Vice.com recently reported that the American Civil Liberties Union (ACLU) views the commenter bannings as a violation of First Amendment free speech protections and believes that the government cannot decide which comments it allows on a public forum.

Military.com reached out to the ACLU for comment on this story but did not receive an immediate response.

"Calling out the government's war crimes isn't harassment, it's speaking truth to power," the ACLU tweeted about the issue. "And banning users who ask important questions isn't 'flexing,' it's unconstitutional."

Progressive activist and organizer Jordan Uhl told Vice that he began "trolling" the Army's Twitch channel about war crimes after seeing videos of people being banned from the Discord messaging platform for "asking uncomfortable questions," the site reported.

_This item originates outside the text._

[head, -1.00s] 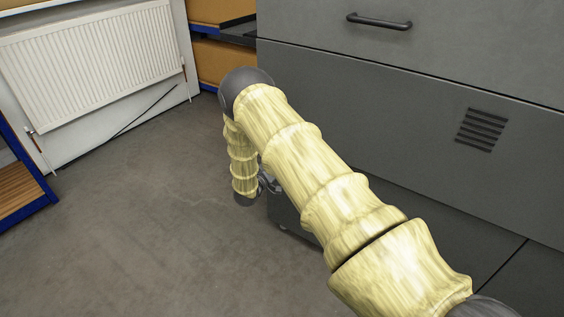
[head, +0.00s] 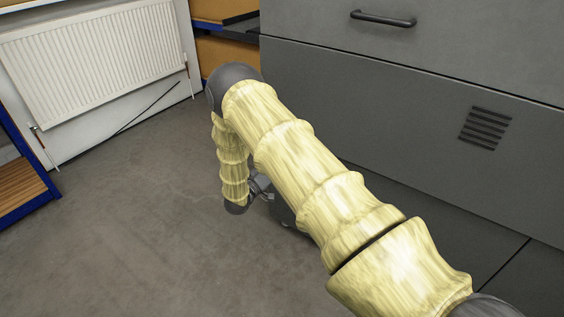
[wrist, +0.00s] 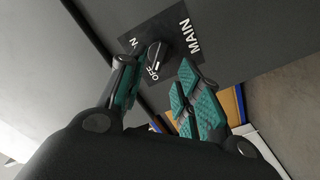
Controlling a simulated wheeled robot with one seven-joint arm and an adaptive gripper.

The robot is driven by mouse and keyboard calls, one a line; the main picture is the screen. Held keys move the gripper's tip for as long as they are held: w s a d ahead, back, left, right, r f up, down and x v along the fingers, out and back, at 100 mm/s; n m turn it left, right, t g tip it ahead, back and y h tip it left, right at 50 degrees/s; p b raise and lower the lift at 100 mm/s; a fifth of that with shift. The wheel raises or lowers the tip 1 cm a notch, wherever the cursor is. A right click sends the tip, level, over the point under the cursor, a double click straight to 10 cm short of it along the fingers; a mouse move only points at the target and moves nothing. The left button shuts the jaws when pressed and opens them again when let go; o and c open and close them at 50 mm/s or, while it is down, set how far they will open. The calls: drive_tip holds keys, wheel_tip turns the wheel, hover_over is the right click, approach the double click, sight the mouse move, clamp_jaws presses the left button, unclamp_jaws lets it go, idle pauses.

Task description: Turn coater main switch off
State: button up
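The main switch is a dark knob (wrist: 157,52) with a pale line on it, on a black plate (wrist: 180,28) lettered MAIN and OFF in the wrist view. A partly covered label ending in N is left of the knob. My gripper (wrist: 156,66) is open, its teal-padded fingers apart on either side of the knob in the picture. I cannot tell whether they touch it. The pale line's exact setting is hard to read. In the head view the coater is the large grey cabinet (head: 400,125); my arm hides the switch there.
The cabinet has a dark handle (head: 383,19) and a slotted vent (head: 485,128). A white radiator (head: 90,62) is on the left wall. A blue-framed wooden shelf (head: 20,185) stands at the far left. The grey floor (head: 130,235) between is clear.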

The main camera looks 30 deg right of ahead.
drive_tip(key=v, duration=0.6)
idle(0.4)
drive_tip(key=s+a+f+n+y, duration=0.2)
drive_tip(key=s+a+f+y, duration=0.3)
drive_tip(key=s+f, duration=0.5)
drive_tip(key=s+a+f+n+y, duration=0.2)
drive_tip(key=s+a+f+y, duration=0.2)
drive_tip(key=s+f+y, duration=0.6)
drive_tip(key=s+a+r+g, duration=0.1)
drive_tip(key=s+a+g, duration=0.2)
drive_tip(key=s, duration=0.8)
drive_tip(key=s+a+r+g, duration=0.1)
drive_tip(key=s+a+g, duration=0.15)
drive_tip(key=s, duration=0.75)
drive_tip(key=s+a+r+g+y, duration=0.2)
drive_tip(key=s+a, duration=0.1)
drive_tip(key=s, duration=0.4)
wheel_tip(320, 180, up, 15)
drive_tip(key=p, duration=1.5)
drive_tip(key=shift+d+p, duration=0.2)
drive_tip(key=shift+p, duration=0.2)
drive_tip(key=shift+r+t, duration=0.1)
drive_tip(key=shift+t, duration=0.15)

"Sure, at a base level, it's trolling," Uhl told Vice. "But it was also interesting that [the Army is] being aggressive with removing any incidences of [U.S.] war crimes in what is essentially a recruiting tool for the military."

Army Recruiting Command officials see it differently.

"The U.S. Army eSports Team's social media pages were being spammed with 'what's your favorite war crime' memes and questions," Lisa Ferguson, USAREC spokeswoman, told Military.com in a statement. "The eSports Team blocked the term 'war crimes' in its Twitch channel after discovering the trend was meant to troll and harass the team."

Twitch members then used creative spelling, replacing letters with numbers to bypass the controls in place, Ferguson said.

"Other derogatory questions included racial and ethnic slurs, curse words, and specific crimes, and those are all things previously blocked through filters the team enacted on their pages," she said.

The Army esports team, she said, followed guidelines and policies set by Twitch and banned users from its account "due to concern over posted content and website links that were considered harassing and degrading in nature."

Since early July, the esports team has banned about 300 users on Twitch, Ferguson said. The team has also banned about 350 users on Discord since early July, after its Discord channel "was flooded with thousands of users making a contest of how fast they could get banned," she added.

"The team had to contend with everything from users asking about war crimes to discussing pornography to direct threats to team members in public chats and direct messages," Ferguson said.

Uhl told Vice that "this boils down to an issue of speech."

"If the Army wants to recruit with these modern tools and these modern platforms that are widely used by young, susceptible kids -- young, impressionable kids -- the kids have at least a right to know what the military does and has done," he told Vice.

The Army esports social media sites are nonpolitical forums for sharing information about joining the service, Ferguson said.

"The soldiers creating content on these forums are not elected or appointed officials and do not determine Army policy," she said. "The Army offers other channels of communication that would be more appropriate for dialogue with leaders who are informed and authorized to speak about subjects outside the scope of recruiting."

The Army also ran into trouble recently when Mashable.com reported that its esports team was allegedly promoting fake giveaways as part of its recruiting effort and was told by Twitch to take one down.

U.S. Army Recruiting Command confirmed that "Twitch asked the team to remove the giveaway, because of lack of transparency, and the team complied," Ferguson said, explaining that the Army's procedures for using goarmy.com for giveaways may be confusing.

Participants who click through to the goarmy.com landing page and fill out the virtual information card are entered for a chance to win, she said.

The landing page "looks generic," and each giveaway has "its own URL and marketing activity code" that directly connects the registrant to the specific giveaway, Ferguson explained.

The team has given away 10 game controllers, gaming stations and chairs in the last year, she added.

"The team is reviewing ways to customize its submission forms and provide more clarity for each of its giveaways," Ferguson said.

As a result of the accusations, the Army esports team has "paused streaming while they review internal policies and procedures, as well as all platform-specific policies," she said.

"With regards to social media, U.S. Army Recruiting Command and the U.S. Army regularly remind its soldiers to conduct themselves professionally at all times, even in light of derogatory and inflammatory trends aimed at getting banned from an Army channel," Ferguson said.